## WHAT YOU WILL DO
Reproduce exactly the section that begins at the line containing "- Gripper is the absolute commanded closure" and ends at the line containing "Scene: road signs", both lines included; omit all other lines.

## PROVIDED MATERIAL
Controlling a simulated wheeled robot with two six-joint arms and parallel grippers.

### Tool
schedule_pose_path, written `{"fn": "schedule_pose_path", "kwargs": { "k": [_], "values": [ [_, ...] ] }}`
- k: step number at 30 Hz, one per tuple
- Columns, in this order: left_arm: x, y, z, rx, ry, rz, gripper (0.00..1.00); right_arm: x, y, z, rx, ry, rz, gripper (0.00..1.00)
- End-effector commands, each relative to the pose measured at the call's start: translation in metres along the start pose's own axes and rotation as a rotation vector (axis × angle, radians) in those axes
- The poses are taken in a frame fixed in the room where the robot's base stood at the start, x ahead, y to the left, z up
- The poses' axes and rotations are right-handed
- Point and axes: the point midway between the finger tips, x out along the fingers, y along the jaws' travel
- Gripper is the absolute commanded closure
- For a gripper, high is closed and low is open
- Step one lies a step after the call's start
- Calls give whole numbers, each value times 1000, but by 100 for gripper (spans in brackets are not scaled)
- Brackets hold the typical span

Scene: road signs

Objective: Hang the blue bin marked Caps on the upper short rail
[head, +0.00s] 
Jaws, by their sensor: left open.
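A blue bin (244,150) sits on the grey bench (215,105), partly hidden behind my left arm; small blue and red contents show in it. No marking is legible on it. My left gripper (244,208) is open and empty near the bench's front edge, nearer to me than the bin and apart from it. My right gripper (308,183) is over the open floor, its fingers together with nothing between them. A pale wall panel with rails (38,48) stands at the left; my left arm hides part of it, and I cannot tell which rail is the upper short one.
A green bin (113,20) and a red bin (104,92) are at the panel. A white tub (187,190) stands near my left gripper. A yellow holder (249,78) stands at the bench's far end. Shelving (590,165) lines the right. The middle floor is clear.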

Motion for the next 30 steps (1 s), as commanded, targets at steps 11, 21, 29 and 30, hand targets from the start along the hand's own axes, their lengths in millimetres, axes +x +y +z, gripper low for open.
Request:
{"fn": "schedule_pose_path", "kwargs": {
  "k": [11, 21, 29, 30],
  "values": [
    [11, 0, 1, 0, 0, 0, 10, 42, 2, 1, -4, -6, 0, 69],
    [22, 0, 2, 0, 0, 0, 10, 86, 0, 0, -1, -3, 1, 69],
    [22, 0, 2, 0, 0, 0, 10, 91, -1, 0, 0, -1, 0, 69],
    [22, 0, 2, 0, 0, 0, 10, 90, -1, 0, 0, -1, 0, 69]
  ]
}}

## RESPONSE
- Gripper is the absolute commanded closure
- For a gripper, high is closed and low is open
- Step one lies a step after the call's start
- Calls give whole numbers, each value times 1000, but by 100 for gripper (spans in brackets are not scaled)
- Brackets hold the typical span

Scene: road signs

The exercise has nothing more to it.